THE TASK:
Without including the pictures, copy out every line below.
----
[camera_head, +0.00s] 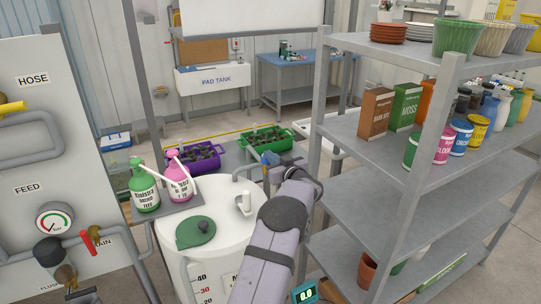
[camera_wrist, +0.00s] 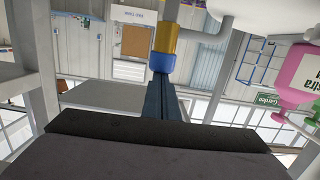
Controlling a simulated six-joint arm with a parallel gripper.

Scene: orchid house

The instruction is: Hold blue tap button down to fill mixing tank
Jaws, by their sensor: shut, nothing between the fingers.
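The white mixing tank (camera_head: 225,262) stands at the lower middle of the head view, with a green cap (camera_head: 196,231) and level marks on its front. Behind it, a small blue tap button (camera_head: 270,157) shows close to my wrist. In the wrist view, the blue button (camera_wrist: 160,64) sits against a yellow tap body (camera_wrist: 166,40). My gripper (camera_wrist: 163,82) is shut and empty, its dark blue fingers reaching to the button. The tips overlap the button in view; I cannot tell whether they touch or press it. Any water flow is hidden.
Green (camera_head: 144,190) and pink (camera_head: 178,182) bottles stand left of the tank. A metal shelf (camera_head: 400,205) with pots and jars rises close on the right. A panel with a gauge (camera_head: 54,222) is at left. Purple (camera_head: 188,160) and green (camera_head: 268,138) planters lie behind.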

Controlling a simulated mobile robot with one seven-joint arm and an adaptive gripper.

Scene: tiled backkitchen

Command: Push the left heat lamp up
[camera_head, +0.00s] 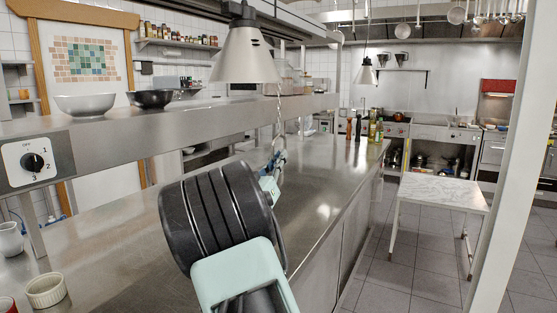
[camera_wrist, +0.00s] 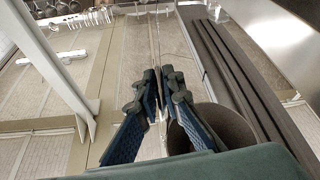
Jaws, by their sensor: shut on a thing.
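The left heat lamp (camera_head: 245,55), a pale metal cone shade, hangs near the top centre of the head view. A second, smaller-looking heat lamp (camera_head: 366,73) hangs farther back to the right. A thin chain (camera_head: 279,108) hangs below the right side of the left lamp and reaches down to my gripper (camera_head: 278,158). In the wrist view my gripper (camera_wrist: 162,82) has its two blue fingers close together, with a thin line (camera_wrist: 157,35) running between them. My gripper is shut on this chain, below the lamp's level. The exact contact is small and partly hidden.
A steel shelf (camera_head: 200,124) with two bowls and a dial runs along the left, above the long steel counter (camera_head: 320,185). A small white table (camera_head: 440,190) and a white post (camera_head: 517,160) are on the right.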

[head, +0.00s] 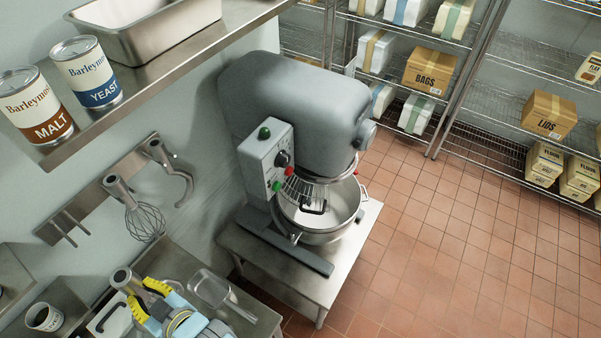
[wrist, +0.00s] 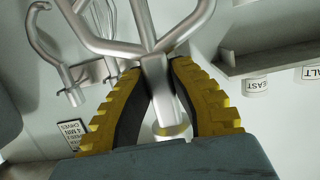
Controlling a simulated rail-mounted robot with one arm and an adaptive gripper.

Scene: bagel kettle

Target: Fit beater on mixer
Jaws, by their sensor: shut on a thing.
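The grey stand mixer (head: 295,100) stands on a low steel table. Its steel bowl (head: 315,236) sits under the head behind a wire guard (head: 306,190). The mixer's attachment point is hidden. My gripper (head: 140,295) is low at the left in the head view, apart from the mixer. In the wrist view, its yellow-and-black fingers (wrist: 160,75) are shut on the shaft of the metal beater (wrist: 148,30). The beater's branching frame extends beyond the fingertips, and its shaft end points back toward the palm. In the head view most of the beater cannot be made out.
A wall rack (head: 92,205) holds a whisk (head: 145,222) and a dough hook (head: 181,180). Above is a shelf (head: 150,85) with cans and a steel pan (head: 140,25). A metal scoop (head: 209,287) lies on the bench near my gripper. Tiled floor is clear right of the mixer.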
----
FULL OUTPUT:
[camera_head, +0.00s] 
[camera_wrist, +0.00s] 
Controlling a simulated six-joint arm with a parallel gripper.

Scene: orchid house

The instruction is: Hold blue tap button down to fill mixing tank
Jaws, by their sensor: shut, nothing between the fingers.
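The white mixing tank (camera_head: 225,262) stands at the lower middle of the head view, with a green cap (camera_head: 196,231) and level marks on its front. Behind it, a small blue tap button (camera_head: 270,157) shows close to my wrist. In the wrist view, the blue button (camera_wrist: 160,64) sits against a yellow tap body (camera_wrist: 166,40). My gripper (camera_wrist: 163,82) is shut and empty, its dark blue fingers reaching to the button. The tips overlap the button in view; I cannot tell whether they touch or press it. Any water flow is hidden.
Green (camera_head: 144,190) and pink (camera_head: 178,182) bottles stand left of the tank. A metal shelf (camera_head: 400,205) with pots and jars rises close on the right. A panel with a gauge (camera_head: 54,222) is at left. Purple (camera_head: 188,160) and green (camera_head: 268,138) planters lie behind.

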Controlling a simulated mobile robot with one seven-joint arm and an adaptive gripper.

Scene: tiled backkitchen

Command: Push the left heat lamp up
[camera_head, +0.00s] 
[camera_wrist, +0.00s] 
Jaws, by their sensor: shut on a thing.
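The left heat lamp (camera_head: 245,55), a pale metal cone shade, hangs near the top centre of the head view. A second, smaller-looking heat lamp (camera_head: 366,73) hangs farther back to the right. A thin chain (camera_head: 279,108) hangs below the right side of the left lamp and reaches down to my gripper (camera_head: 278,158). In the wrist view my gripper (camera_wrist: 162,82) has its two blue fingers close together, with a thin line (camera_wrist: 157,35) running between them. My gripper is shut on this chain, below the lamp's level. The exact contact is small and partly hidden.
A steel shelf (camera_head: 200,124) with two bowls and a dial runs along the left, above the long steel counter (camera_head: 320,185). A small white table (camera_head: 440,190) and a white post (camera_head: 517,160) are on the right.

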[head, +0.00s] 
[wrist, +0.00s] 
Controlling a simulated rail-mounted robot with one arm and an adaptive gripper.

Scene: bagel kettle

Target: Fit beater on mixer
Jaws, by their sensor: shut on a thing.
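The grey stand mixer (head: 295,100) stands on a low steel table. Its steel bowl (head: 315,236) sits under the head behind a wire guard (head: 306,190). The mixer's attachment point is hidden. My gripper (head: 140,295) is low at the left in the head view, apart from the mixer. In the wrist view, its yellow-and-black fingers (wrist: 160,75) are shut on the shaft of the metal beater (wrist: 148,30). The beater's branching frame extends beyond the fingertips, and its shaft end points back toward the palm. In the head view most of the beater cannot be made out.
A wall rack (head: 92,205) holds a whisk (head: 145,222) and a dough hook (head: 181,180). Above is a shelf (head: 150,85) with cans and a steel pan (head: 140,25). A metal scoop (head: 209,287) lies on the bench near my gripper. Tiled floor is clear right of the mixer.

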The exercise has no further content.